Наши поездки в 1990 году на поле сражения при Ватерлоо и в Мурмелон, без сомнения, дали нам импульс. И Бородино 1990 года выглядело уже иначе, чем Бородино предыдущего года. На этот раз реконструкция сражения была устроена на том месте, где оно проводится обычно сейчас, и которому придумали довольно странное то ли русское, то ли немецкое название «плац- театр».
В 90-м году нас было уже, наверное, 300─400 человек. Возникли и первые муляжи артиллерийских орудий. Наконец, с русской стороны появилась и кавалерия, хотя, конечно, еще очень слабая. Основную массу конницы составлял все тот же Алабинский кавалерийский полк.
Что касается меня лично, то я впервые сел в сражении на лошадь. Это была моя первая попытка, и чувствовал я себя в седле крайне неуверенно. Первый «урок» верхового искусства мне преподал какой-то офицер полка, который возглавлял отряд, прибывший на поле сражения. Он в течение пары минут показал мне, как правильно держать поводья, корпус и ноги в стременах. Потом поехал рысью, а через минуту перешел на галоп. Мой конь, который следовал за конем офицера, также бросился крупным галопом.
Упаси Бог вас, если вы еще не сидите в седле, от таких уроков! Я не знал даже, за что держаться, и усидел только каким-то чудом. Хотя, если бы этот господин объяснил бы лишь как надо действовать, когда лошадь идет в галоп, и поездил бы перед этим со мной хотя бы четверть часа, такой урок пошел бы на пользу.
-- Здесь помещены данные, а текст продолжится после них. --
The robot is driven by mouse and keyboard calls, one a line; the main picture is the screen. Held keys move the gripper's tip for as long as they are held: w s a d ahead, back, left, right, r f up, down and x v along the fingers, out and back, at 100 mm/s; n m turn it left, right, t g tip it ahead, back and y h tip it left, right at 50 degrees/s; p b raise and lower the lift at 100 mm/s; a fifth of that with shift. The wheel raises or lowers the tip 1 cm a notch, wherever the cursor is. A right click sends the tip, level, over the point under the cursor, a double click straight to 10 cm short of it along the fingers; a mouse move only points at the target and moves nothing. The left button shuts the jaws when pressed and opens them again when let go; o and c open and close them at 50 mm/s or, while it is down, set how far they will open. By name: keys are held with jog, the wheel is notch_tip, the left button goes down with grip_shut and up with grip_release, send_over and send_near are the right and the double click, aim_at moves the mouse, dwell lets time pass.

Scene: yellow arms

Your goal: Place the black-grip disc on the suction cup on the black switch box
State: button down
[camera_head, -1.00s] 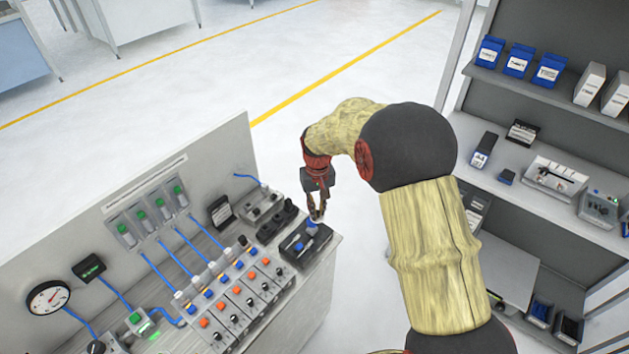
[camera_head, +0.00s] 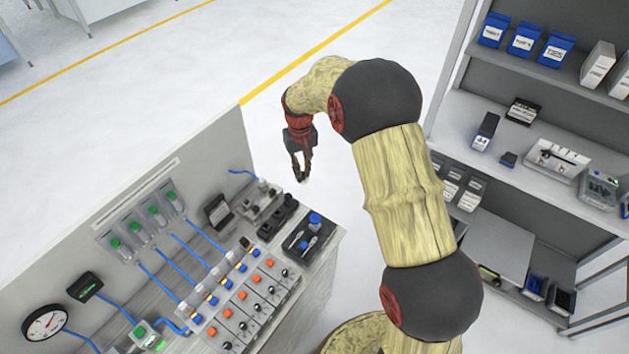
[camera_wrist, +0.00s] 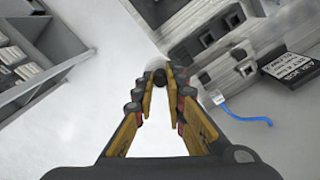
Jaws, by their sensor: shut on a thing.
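My gripper (camera_head: 303,178) is in the air beyond the bench's far right corner, fingers pointing down. In the wrist view its fingertips (camera_wrist: 160,74) are closed around a small dark grip, with a pale disc edge (camera_wrist: 156,63) showing faintly beyond them; this looks like the black-grip disc. The disc is too small to make out in the head view. I cannot clearly pick out the suction cup.
A grey device (camera_head: 260,199) and a black sign (camera_head: 217,211) are behind the black box. A back panel (camera_head: 150,190) rises along the bench. Shelves (camera_head: 560,140) stand at right; floor between is clear.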

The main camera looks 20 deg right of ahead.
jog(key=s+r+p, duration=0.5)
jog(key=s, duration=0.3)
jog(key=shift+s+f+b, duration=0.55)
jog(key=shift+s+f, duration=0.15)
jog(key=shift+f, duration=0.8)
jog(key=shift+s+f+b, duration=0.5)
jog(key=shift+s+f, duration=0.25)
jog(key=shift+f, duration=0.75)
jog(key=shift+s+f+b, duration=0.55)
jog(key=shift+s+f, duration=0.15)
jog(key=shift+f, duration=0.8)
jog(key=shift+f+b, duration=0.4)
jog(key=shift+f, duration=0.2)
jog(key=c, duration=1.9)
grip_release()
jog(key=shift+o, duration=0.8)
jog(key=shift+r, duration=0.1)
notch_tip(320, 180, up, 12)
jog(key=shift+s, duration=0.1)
Позже, когда я стал уверенно себя чувствовать на коне, я разработал некую систему экспресс-метода обучения, когда любого здорового парня, не труса, можно за полчаса обучить более-менее держаться на коне и даже скакать в галоп. Но для этого «преподаватель» должен держаться колено в колено со своим подопечным, быть внимательным к нему и помочь снять человеку тот стресс, который неминуемо он испытывает, когда первый раз садится на лошадь. Увеличивать же неуверенность новичка подобным обучением может лишь не очень хороший учитель.
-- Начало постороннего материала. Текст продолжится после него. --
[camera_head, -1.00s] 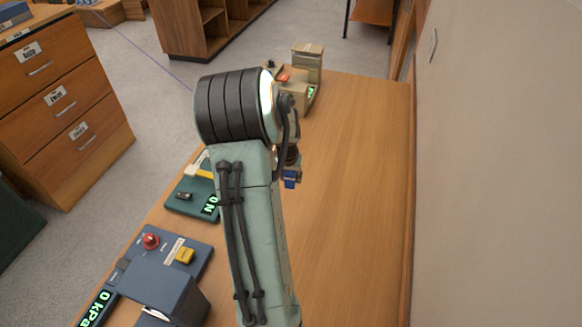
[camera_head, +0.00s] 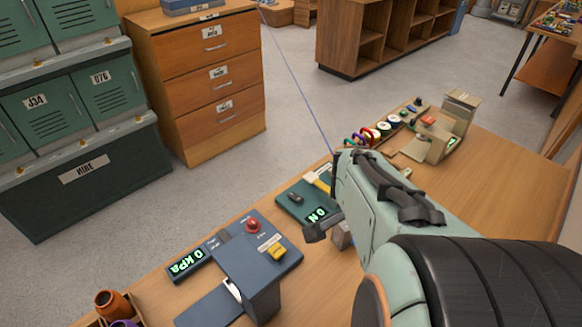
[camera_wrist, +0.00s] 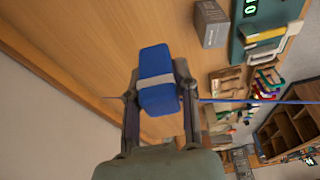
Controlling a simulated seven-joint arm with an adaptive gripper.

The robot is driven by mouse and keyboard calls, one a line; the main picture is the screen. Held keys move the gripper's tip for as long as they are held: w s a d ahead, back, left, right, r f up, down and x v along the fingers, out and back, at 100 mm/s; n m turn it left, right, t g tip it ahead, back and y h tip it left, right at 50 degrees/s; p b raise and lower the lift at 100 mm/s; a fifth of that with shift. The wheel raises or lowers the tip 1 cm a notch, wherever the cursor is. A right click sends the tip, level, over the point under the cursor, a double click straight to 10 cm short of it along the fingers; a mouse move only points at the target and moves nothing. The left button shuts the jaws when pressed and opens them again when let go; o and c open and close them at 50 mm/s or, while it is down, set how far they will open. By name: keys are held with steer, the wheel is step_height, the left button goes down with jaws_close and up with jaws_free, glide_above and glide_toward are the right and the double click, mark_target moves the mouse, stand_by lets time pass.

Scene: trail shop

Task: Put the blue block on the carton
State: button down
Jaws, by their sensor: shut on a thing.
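The blue block (camera_wrist: 155,62), with a pale grey band across it, is between the two fingers of my gripper (camera_wrist: 158,84) in the wrist view. My gripper is shut on it, above the wooden table. In the head view my arm hides the block and most of the gripper. A small grey box with print on its side (camera_wrist: 211,26) stands on the table beside a teal device in the wrist view, apart from the block. It looks like the carton, but I cannot be sure. In the head view my arm mostly hides that spot.
The teal force device (camera_head: 302,203) and a blue-grey pressure device (camera_head: 262,262) stand along the table's left edge. Bare wood (camera_wrist: 95,38) lies left of the block.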

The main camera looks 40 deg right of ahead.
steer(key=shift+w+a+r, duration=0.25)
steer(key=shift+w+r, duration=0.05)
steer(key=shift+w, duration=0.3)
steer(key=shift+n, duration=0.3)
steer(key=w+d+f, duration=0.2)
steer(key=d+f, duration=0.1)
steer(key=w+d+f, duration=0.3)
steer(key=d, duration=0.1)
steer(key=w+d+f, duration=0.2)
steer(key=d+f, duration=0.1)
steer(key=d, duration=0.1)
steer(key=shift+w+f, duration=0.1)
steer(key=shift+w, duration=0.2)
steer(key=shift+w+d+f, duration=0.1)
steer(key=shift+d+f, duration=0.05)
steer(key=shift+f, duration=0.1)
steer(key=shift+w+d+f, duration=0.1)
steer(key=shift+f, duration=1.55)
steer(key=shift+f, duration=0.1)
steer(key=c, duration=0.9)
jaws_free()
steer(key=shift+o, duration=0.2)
В «битве» 1990 года была уже пиротехника, штурм русского укрепления и бой за мост, который военные навели из современных понтонов через реку Колочь. Наконец, битва 1990 года была отмечена еще одним эпизодом, но который сыграл в движении реконструкции впоследствии дурную роль. Мой тогдашний помощник Александр Валькович жутко обиделся на меня за то, что я не пожелал принять его сценария реконструкции. Позже он сам признался, что именно тогда он поставил себе задачу отомстить и нанести мне максимальный ущерб. Не знаю, так ли это или нет, но, наверное, этот эпизод сыграл свою роль в истории нашего движения…
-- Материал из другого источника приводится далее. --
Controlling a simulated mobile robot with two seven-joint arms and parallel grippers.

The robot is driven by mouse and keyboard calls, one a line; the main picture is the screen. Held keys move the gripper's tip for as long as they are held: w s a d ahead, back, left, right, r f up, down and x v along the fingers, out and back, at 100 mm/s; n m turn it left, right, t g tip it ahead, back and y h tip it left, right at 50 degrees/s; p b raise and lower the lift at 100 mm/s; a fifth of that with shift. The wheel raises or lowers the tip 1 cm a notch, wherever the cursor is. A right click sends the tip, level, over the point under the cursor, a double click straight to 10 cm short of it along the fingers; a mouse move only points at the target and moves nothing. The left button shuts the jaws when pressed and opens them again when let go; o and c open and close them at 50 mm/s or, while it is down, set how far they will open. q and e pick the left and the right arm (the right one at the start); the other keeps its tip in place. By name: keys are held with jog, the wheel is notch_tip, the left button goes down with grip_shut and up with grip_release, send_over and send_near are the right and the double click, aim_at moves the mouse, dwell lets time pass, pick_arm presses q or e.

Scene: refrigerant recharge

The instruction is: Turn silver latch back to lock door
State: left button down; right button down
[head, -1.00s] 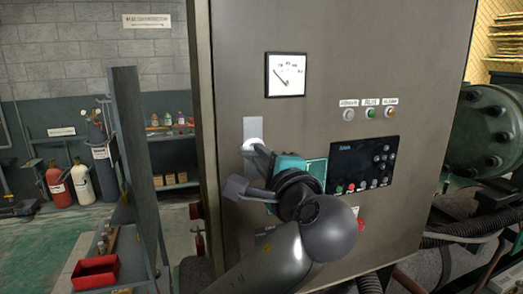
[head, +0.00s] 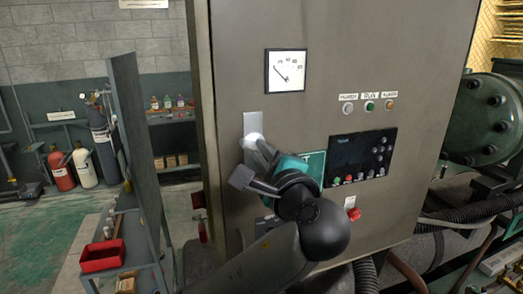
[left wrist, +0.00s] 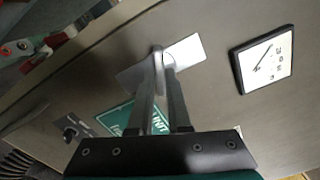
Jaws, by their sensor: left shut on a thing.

Где-то на рубеже 1990─1991 годов произошел съезд нашей Федерации. Хотя особых стычек с комсомольцами у меня не было, но, тем не менее, им захотелось получить все-таки фигуру поудобнее, более управляемую, более «аппаратную». На эту роль ЦК ВЛКСМ выдвинул полковника Советской армии Александра Семченко, а сам съезд и выборы были обставлены очень хитро. Когда я поднялся в президиум, я увидел в зале примерно половину лиц, мне знакомых по военно-исторической реконструкции, а половину совершенно незнакомых «дядек». Эти дядьки представляли различные шефские организации типа Всесоюзного общества ветеранов, или общества пенсионеров против курения, никогда и нигде эти люди не показывались на наших мероприятиях, ничем движению не помогли ни они лично, ни их организаторы. Но тут они также приняли участие в голосовании наравне со всеми. Разумеется, за кого голосовать, им была поставлена задача руководством. Хотя подавляющая часть представителей исторических клубов проголосовала за меня, но президентом Федерации был избран Семченко. Впрочем, этот президент почти ничего не сделал, и, в общем, его короткое правление ─ всего лишь несколько месяцев ─ не было отмечено ровным счетом ни одним крупным мероприятием, ни одним сколько-нибудь важным событием.
Наступил август 1991 года, и та страна, в которой я родился и жил, как и миллионы моих сограждан, зашаталась, рухнула и развалилась. В последние августовские дни я осуществлял поездку по Украине, России, посещая военно-исторические клубы. Мой последний визит был в Брянск, а утром 19 августа я прибыл в Москву. Едва приехав, позвонил д’Абовилю (Алексею Юрьевичу Павлову) и стал говорить с ним по поводу встречи и по поводу будущего Бородина. Говорил я спокойно, и через какое-то время д’Абовиль спросил меня:
− Сир, а Вы еще ничего не знаете?
Я не понимал, о чем идет речь, тогда он сказал мне:
− А Вы не знаете, что у нас в стране переворот и что по Москве движутся танки?
− Танки, где они?
− Должны идти по Кутузовскому и дальше к центру.
− По Кутузовскому? ─ изумленно ответил я, ─ Но я как раз рядом с Кутузовским, у Киевского вокзала. Подождите минутку.